Command line options

mixcr findShmTrees 
   [--v-gene-names <gene_name>]... 
   [--j-gene-names <gene_name>]... 
   [--cdr3-lengths <n>]... 
   [--min-count <n>] 
   [--build-from <path>] 
   [-O <key=value>]... 
   [--report <path>] 
   [--json-report <path>] 
   [--use-local-temp] 
   [--threads <n>] 
   [--force-overwrite] 
   [--no-warnings] 
   [--verbose] 
   [--help] 
   (input_file.clns|directory)... output_file.shmt

The command returns a highly-compressed, memory- and CPU-efficient binary .shmt (SHM trees) file that holds exhaustive information about SHM trees. SHM trees can be further extracted in tabular form using exportShmTrees, exportShmTreesWithNodes or newick form using exportShmTreesNewick.
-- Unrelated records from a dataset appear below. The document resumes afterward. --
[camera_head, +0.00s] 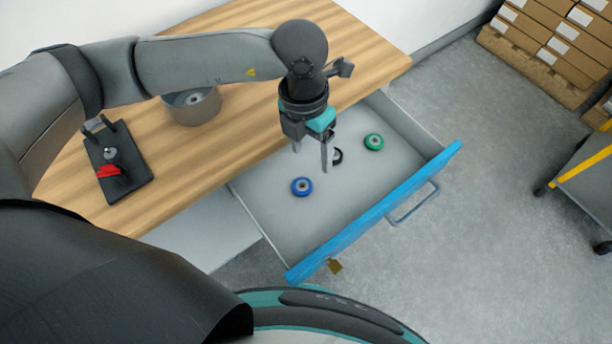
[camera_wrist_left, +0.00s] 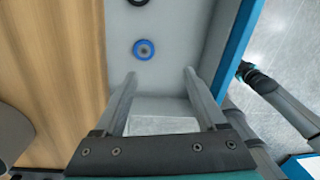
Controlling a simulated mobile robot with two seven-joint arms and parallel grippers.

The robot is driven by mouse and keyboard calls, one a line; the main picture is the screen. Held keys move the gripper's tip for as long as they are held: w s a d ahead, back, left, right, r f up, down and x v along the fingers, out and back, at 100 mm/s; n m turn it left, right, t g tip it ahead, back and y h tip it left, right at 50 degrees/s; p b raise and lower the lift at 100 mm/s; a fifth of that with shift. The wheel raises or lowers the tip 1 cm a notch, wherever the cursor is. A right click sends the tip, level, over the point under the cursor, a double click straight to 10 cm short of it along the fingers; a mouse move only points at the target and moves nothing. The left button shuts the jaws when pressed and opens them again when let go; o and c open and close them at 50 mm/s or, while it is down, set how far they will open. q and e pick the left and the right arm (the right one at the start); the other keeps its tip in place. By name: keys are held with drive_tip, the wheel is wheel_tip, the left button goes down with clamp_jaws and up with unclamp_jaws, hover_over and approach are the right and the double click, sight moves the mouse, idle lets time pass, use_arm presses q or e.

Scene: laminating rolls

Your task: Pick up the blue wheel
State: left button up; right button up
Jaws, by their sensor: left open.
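The blue wheel (camera_head: 301,187) lies flat in the open drawer (camera_head: 330,215), toward its left side. In the left wrist view the blue wheel (camera_wrist_left: 144,49) shows beyond the fingertips, near the drawer's wall on the desk side. My left gripper (camera_head: 311,164) points down over the drawer, open and empty, above and a little right of the blue wheel. Its two fingers also show in the left wrist view (camera_wrist_left: 160,75), with nothing between them. My right gripper is not seen in the head view.
A green wheel (camera_head: 373,142) and a black wheel (camera_head: 337,156), partly hidden by my left finger, also lie in the drawer. On the wooden desk (camera_head: 240,110) stand a grey round container (camera_head: 192,106) and a black fixture with a red part (camera_head: 118,168). The drawer has a blue front (camera_head: 375,215).

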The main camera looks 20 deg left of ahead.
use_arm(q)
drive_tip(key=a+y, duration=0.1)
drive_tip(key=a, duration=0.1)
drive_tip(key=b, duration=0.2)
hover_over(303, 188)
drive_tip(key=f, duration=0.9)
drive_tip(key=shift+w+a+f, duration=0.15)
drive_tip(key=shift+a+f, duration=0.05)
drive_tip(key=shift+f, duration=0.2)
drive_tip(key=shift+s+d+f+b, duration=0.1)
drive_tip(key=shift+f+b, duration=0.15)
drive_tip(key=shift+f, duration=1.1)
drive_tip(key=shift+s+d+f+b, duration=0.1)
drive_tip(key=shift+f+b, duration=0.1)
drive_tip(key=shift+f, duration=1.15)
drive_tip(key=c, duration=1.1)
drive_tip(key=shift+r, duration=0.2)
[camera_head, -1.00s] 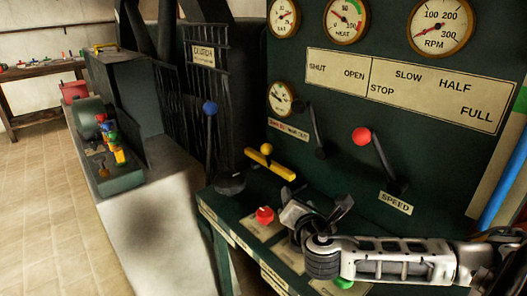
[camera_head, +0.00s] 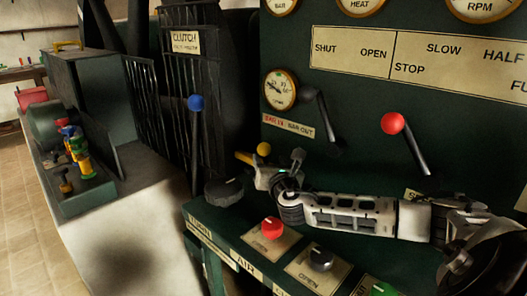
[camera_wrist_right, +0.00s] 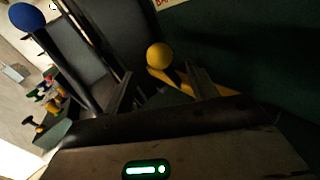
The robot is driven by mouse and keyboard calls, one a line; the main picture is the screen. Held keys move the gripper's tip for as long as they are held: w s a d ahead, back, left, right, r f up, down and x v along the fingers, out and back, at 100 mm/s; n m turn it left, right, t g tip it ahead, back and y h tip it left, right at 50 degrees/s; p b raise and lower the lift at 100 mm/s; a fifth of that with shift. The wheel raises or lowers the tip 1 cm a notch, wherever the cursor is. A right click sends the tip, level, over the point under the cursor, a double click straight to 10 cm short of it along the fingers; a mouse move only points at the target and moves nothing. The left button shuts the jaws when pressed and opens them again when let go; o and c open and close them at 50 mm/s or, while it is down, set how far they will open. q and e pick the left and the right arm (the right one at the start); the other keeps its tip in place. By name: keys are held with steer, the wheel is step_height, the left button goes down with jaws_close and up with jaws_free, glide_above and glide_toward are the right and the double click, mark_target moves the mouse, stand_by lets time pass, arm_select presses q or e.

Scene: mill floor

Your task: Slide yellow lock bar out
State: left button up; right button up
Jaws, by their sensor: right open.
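The yellow lock bar (camera_head: 246,158) lies on the panel ledge below the small round gauge, with a yellow ball knob (camera_head: 264,149) on it. My right gripper (camera_head: 276,168) is at the bar's right part and hides some of it in the head view. In the right wrist view, the ball knob (camera_wrist_right: 159,56) and the yellow bar (camera_wrist_right: 205,88) show beyond the two fingers (camera_wrist_right: 160,90). The fingers are apart, with the bar passing behind the right one. I cannot tell whether they touch the bar. My left gripper is not in view.
A lever with a blue ball (camera_head: 195,103) stands left of the bar. A red-ball lever (camera_head: 392,123) and a dark lever (camera_head: 321,112) are on the panel. A red knob (camera_head: 272,228) and a black knob (camera_head: 320,258) are on the ledge in front.

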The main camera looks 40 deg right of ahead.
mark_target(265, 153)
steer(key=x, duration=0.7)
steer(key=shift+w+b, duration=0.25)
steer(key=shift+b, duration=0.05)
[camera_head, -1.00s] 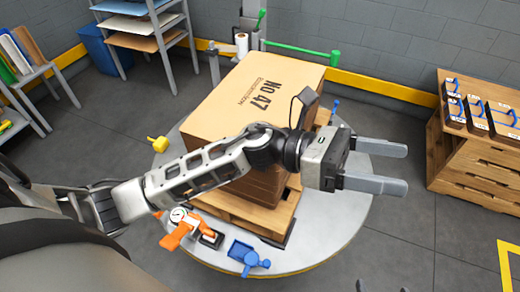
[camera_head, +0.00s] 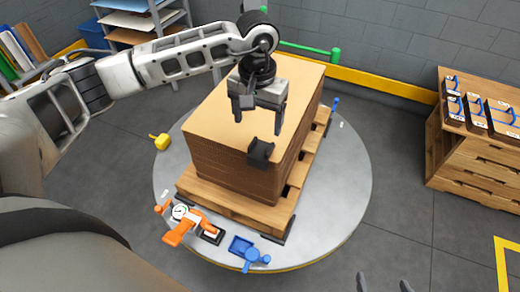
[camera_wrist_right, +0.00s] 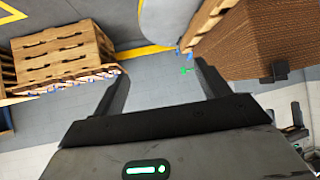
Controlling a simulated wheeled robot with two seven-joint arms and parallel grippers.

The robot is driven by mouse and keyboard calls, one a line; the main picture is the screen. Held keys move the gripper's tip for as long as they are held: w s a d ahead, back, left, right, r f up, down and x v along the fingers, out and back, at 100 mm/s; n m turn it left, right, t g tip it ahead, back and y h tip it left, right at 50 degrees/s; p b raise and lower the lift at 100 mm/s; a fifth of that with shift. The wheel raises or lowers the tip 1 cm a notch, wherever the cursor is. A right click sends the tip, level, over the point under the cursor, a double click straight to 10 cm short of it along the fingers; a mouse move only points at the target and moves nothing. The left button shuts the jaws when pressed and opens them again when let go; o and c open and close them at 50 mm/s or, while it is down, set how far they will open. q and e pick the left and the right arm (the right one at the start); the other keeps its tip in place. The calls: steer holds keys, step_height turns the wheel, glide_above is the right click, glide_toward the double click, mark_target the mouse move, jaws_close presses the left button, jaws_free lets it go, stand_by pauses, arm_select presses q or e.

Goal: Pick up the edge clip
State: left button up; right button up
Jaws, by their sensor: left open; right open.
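The black edge clip (camera_head: 260,152) sits at the upper front edge of the brown stack (camera_head: 230,170). It also shows at the stack's edge in the right wrist view (camera_wrist_right: 275,71). My left gripper (camera_head: 258,123) is open, points downward over the stack's top and is empty. In the head view its fingers end just above the clip in the picture; I cannot tell the height between them. My right gripper (camera_head: 385,284) shows only its fingertips at the bottom edge. In the right wrist view it is open and empty (camera_wrist_right: 161,68), with the clip off to its right.
The stack rests on a wooden pallet (camera_head: 232,207) on a round grey turntable (camera_head: 340,190). An orange tool (camera_head: 182,228) and blue tool (camera_head: 248,254) lie at the front, a yellow item (camera_head: 159,141) at left. A wooden rack (camera_head: 470,165) stands right. Floor between is clear.

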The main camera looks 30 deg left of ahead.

Additionally, MiXCR produces a comprehensive report which provides a detailed summary of SHM trees search.

Basic command line options are:

(input_file.clns|directory)...: Paths to clns files or to directory with clns files that was processed by 'findAlleles' command.

In case of directory no filter by file type will be applied.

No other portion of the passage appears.